### Exercise brief
List, from the lines below, each one with "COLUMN" in it.

* Start *

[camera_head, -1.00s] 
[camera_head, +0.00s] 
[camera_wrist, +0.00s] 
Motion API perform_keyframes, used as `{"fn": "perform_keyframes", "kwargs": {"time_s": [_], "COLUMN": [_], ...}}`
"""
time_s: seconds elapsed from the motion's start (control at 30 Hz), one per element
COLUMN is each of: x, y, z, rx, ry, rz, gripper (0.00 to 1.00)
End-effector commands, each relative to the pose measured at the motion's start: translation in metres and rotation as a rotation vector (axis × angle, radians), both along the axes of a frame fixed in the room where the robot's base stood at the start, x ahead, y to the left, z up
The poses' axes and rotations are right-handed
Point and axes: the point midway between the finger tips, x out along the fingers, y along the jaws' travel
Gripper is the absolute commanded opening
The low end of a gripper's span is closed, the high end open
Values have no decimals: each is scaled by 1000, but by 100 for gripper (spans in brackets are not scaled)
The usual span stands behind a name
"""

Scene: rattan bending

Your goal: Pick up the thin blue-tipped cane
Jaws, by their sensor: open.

* End *

### Reply to the exercise
Motion API perform_keyframes, used as `{"fn": "perform_keyframes", "kwargs": {"time_s": [_], "COLUMN": [_], ...}}`
COLUMN is each of: x, y, z, rx, ry, rz, gripper (0.00 to 1.00)

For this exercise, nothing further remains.